講演+インタビューシリーズ『ライフスタイルを見る視点』


6.伝統的構法と現代的な環境制御
山田:  ブログなどで里山長屋暮らしの情報発信をしています。工事段階からインターネットで呼びかけてワークショップを開いたのもその一環です。土壁の竹木舞を編む作業や壁塗り作業を延べ300人の学生に手伝ってもらいました。日本大学の学生さんや、ハビタット・フォ−・ヒューマニティ・ジャパンという住居建設支援を国際的に行っているNGOの学生ボランティアチームも参加してくれました。

現在は大量生産の家づくりが主流ですが、これは伝統的な住宅の成り立ちが知られていないことも一因と思っています。ワークショップを開いたのにはこうした問題意識もあります。化石燃料の使用を減らす意味でも伝統的な構法をベースに現代的な温熱環境を整える仕組みを組み込むのが有効だと考えています。例えば土壁だけだと寒いですけど、今は色々な断熱材も利用できますよね。
西田:  冬を越してみた実感はいかがですか。
山田:  竣工したのが2011年の2月なので、ここで冬を過ごしたのは1.5回といったところです。
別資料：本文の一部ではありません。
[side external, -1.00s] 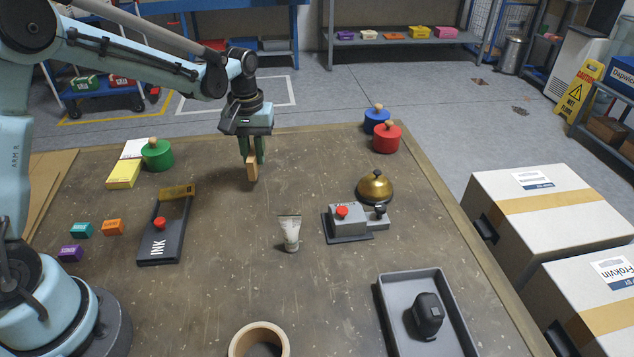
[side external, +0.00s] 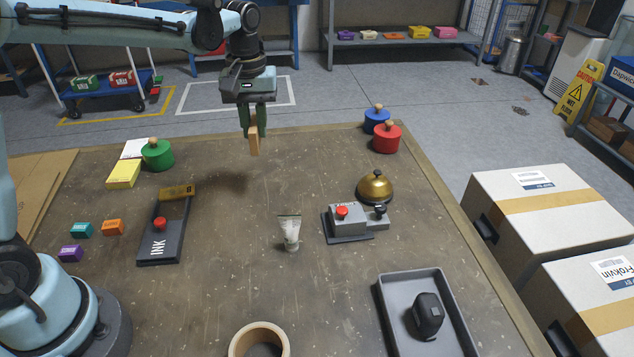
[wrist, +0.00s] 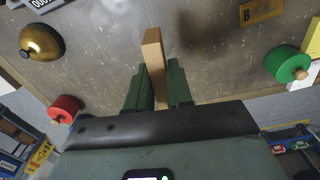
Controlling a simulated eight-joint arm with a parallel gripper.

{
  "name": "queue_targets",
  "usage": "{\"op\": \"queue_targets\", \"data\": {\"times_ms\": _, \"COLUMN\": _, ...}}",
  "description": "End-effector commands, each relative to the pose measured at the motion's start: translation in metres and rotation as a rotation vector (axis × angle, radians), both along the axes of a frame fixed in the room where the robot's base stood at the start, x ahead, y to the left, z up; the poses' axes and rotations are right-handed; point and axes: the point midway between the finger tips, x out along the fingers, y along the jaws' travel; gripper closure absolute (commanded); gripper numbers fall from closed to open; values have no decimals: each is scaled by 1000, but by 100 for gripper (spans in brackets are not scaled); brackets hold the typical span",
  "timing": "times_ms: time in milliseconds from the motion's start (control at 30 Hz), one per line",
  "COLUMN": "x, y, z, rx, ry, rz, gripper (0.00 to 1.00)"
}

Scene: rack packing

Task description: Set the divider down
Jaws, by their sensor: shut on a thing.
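The divider is a thin, light-wood slat (side external: 254,141). My gripper (side external: 253,126) is shut on it with green fingers and holds it above the far part of the table (side external: 225,240). The slat hangs roughly upright and looks clear of the tabletop. In the wrist view the slat (wrist: 153,55) sticks out from between the two green fingers (wrist: 158,85). Its upper end is hidden between the fingers.
A green lidded pot (side external: 157,155) and yellow block (side external: 123,174) stand left of the gripper. Red (side external: 387,139) and blue pots are at the far right. Table below the slat is clear.

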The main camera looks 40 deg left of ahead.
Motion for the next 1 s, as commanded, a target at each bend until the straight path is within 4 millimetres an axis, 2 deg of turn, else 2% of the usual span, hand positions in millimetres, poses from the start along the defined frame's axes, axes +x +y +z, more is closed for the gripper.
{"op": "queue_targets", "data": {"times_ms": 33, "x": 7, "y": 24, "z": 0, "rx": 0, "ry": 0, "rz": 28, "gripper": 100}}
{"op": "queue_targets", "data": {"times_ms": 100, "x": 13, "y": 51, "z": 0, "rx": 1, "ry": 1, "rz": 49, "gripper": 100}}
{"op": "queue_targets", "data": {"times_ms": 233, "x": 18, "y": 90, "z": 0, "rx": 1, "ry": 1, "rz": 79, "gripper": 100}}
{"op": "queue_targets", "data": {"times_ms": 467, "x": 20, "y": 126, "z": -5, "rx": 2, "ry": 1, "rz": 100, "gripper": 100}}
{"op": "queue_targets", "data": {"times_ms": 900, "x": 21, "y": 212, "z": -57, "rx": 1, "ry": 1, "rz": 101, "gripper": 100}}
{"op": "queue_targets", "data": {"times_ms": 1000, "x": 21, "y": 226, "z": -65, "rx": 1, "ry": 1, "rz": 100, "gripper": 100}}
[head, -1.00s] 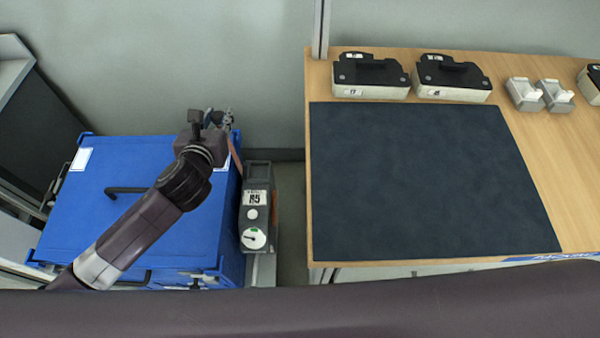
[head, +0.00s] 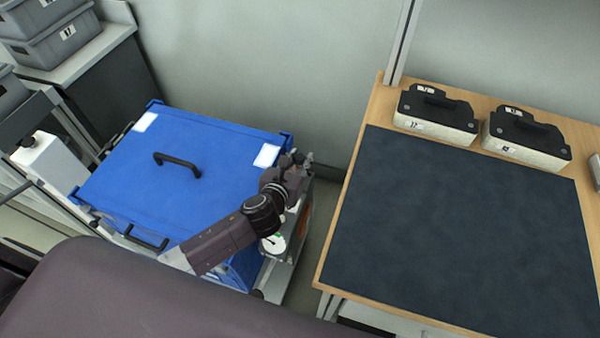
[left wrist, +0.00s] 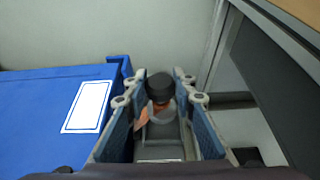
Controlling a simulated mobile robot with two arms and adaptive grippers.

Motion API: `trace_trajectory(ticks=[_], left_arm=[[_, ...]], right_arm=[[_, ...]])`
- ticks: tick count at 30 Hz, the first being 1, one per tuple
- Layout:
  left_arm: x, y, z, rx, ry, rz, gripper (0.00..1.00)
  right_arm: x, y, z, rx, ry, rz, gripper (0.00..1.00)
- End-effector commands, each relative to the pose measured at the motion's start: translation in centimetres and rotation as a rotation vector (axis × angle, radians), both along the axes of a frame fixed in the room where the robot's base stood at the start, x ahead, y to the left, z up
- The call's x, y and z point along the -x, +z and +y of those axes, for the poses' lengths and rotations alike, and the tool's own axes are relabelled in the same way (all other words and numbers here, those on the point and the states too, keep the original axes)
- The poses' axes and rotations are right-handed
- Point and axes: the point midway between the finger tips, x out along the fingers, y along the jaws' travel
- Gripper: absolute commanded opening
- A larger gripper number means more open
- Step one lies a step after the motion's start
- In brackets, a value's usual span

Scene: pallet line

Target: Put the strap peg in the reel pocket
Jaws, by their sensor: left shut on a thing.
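My left gripper (head: 300,157) is near the back right corner of the blue lidded box (head: 215,150), above the grey strap unit. In the left wrist view, its two blue-padded fingers (left wrist: 160,95) are on either side of a dark, round-topped piece (left wrist: 160,84), which looks like the strap peg. An orange strap piece (left wrist: 141,118) shows beside it. The grey strap unit (left wrist: 164,148) lies below and behind. In the head view, my arm hides most of that unit, and its white dial (head: 273,244) shows under the arm. I cannot make out the reel pocket. My right gripper is not in view.
A wooden bench with a dark mat (head: 470,220) stands at the right, with two black-topped cases (head: 437,113) (head: 525,138) at its back. A narrow floor gap separates bench and strap unit. Grey bins (head: 55,40) stand on a shelf at upper left.

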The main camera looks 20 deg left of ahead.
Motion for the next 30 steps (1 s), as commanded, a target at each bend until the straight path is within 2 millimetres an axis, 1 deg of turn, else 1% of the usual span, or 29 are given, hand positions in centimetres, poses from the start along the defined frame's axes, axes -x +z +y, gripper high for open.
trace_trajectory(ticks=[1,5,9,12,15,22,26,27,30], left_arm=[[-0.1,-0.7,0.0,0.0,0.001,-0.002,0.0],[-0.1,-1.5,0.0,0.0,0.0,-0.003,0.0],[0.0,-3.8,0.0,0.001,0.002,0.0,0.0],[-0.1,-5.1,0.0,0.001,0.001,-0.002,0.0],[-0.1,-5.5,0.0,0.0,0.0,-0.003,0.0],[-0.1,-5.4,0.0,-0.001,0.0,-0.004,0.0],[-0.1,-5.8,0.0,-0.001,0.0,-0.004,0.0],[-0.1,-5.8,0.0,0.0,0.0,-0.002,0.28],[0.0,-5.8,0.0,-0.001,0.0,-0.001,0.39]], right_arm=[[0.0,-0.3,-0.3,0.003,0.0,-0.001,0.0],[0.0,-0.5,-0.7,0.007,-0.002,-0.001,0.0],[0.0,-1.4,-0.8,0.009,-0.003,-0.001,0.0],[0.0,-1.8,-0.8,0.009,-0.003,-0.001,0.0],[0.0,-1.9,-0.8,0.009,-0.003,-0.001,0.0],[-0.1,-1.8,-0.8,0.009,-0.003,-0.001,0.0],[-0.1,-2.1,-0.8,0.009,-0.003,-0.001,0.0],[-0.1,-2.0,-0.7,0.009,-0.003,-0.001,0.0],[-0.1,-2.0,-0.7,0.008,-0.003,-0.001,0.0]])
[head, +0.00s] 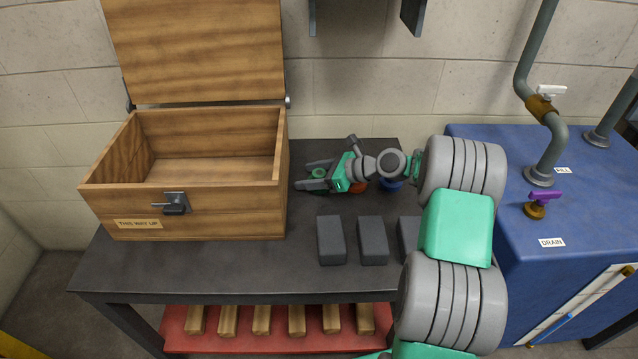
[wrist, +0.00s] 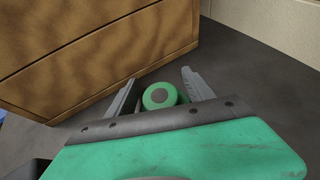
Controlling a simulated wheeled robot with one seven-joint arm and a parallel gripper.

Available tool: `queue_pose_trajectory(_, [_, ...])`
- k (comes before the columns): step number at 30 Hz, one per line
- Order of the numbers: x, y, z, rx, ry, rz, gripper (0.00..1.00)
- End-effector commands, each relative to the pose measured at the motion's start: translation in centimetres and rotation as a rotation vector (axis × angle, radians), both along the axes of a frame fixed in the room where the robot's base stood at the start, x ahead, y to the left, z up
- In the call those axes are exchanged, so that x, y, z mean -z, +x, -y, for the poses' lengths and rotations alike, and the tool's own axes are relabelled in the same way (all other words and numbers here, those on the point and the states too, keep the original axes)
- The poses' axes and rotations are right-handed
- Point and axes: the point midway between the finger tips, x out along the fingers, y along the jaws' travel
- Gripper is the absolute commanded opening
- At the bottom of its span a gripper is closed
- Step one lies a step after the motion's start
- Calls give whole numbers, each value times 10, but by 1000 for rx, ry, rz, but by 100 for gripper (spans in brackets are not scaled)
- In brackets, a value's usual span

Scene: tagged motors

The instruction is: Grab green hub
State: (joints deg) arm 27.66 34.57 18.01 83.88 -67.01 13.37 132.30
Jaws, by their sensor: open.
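In the wrist view my gripper (wrist: 160,76) has one finger on each side of the green hub, with a gap visible on both sides. The hub sits between the fingers, near the palm. The lower part of the hub is hidden by the palm edge.
An open wooden box (head: 145,213) stands just beyond the fingertips. Three dark grey blocks (head: 331,240) stand in front. A blue tank (head: 590,185) is at right.

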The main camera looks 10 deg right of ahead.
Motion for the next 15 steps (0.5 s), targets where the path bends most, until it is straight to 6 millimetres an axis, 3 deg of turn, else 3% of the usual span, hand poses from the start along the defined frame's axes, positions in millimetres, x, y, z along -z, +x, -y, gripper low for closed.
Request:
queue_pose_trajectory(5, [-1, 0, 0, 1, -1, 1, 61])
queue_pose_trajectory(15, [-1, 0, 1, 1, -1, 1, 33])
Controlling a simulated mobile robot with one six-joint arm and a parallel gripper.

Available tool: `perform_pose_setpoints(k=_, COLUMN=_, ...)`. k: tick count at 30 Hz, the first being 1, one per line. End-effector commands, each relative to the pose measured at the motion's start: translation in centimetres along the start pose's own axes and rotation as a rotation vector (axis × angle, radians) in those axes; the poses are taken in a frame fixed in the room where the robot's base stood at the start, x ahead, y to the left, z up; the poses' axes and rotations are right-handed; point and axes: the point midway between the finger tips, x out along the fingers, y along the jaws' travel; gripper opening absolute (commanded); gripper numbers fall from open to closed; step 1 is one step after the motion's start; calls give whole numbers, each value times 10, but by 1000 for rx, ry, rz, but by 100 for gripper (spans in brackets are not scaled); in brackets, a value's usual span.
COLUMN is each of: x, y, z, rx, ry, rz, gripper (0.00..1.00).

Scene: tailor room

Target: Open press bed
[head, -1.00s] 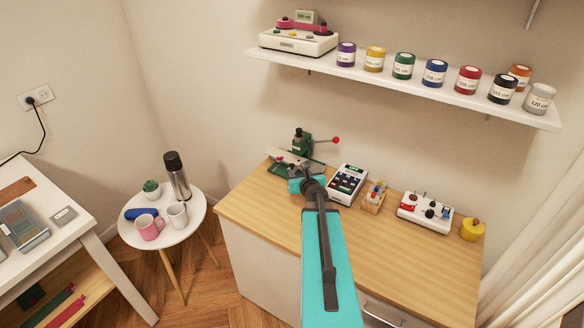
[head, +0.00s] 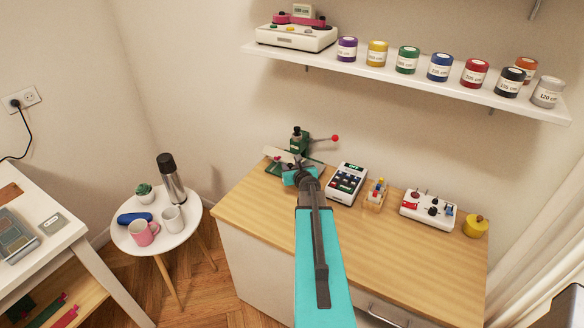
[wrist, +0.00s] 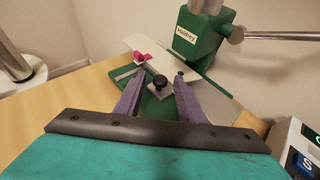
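The green press (head: 300,141) stands at the back left of the wooden cabinet top, with a lever ending in a red knob (head: 335,138). In the wrist view, its green body (wrist: 203,30) carries a label and a metal bar. Below it are a pale plate (wrist: 140,45), a pink piece (wrist: 143,58), and a black knob (wrist: 160,81) on a metal block over a green base. My gripper (wrist: 158,82) is open, its purple fingers apart on either side of the black knob. I cannot tell whether they touch it.
A keypad device (head: 346,184), a small bottle rack (head: 375,195), a white switch box (head: 428,210) and a yellow pot (head: 475,225) stand right of the press. A wall shelf (head: 400,82) hangs above. A round table (head: 140,240) with a flask stands left.

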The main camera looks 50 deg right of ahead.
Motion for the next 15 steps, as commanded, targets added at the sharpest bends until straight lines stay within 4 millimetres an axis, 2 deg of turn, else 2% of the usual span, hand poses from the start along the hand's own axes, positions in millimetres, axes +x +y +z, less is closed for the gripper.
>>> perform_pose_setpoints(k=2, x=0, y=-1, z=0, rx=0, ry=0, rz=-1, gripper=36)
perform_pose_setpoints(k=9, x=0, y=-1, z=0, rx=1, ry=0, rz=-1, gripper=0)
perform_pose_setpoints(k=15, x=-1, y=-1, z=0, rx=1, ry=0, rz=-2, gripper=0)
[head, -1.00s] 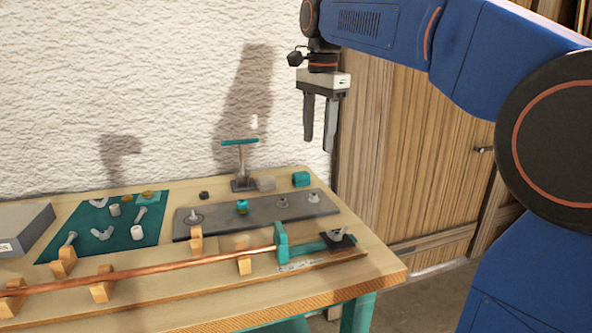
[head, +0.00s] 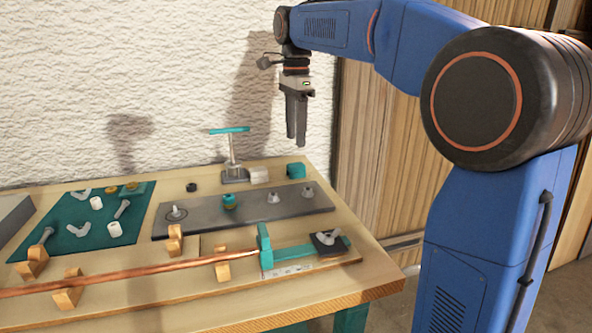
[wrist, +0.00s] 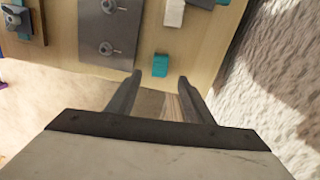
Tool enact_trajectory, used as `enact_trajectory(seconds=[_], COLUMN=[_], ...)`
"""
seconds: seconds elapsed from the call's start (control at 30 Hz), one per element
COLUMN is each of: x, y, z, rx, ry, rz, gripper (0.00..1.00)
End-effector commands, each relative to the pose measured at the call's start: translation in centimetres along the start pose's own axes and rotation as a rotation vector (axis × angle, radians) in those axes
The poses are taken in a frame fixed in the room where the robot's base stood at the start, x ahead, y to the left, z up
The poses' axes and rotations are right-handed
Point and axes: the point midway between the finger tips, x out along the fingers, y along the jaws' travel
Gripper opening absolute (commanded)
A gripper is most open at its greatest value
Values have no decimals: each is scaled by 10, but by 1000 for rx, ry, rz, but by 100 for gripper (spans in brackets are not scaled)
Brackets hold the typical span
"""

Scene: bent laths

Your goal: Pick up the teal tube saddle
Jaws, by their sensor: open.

冬季の外気は寒い時だと夜にマイナス5℃くらいまで下りますが、朝起きても室内温度は15℃くらいで、特に問題なく過ごせました。屋根には太陽の集熱装置を搭載していて、冬の間は28℃以上になったら暖かい空気を室内に取り込むよう設定しています。暖房設備は住戸によって異なりますが、ペレットか薪のストーブを使っています。

夏季は室内の土壁が蓄冷効果を発揮しています。この辺りは夜間の外気温が20℃くらいまで下がるので、網戸で風を通していると朝の室温は24℃くらいになります。すると室内の熱容量が大きいので、日中の気温が35℃になっても室内は27℃ほどに保たれます。エアコンも全く使っていません。夏の間は屋根面の暑い空気はファンで直接外気に排出しています。
西田:  戸境壁は結構な厚さがあるようですが、壁の遮音性はいかがですか。
山田:  壁の透過音を感じることはないですね。外から音が回ってきますけれど。ちなみに戸境壁は4寸角の柱に石膏ボード二重張りですから、下地だけで厚さ168mmです。土塗り仕上げを含めれば200mm以上になります。界壁の規定通りに小屋裏に達するよう設け、遮音性を高めるため軸組の間には羊毛の断熱材を入れています。
鈴木:  土壁の蓄冷性能は、伝統的な構法で作れば自然に発揮されるものですか。
山田:  現代的な断熱との組み合わせで上手くいったと思っています。庇で日射による外部壁面蓄熱を抑えたり室内の熱容量を確保しながら、きちんと断熱材を設けるバランスが重要だと思います。

こうした集合形式のエネルギー節約効果を把握したいと考え、工学院大学の中島先生と協力してエネルギー消費など(電気、ガス、水道)を計測しています。住人がコモンハウスで過ごす時間が増えれば全体のエネルギー消費は減るはずですから。と言っても皆さん意識が高く電気代は月々3000円程度ですので、目立った効果はまだあまり見られないようです。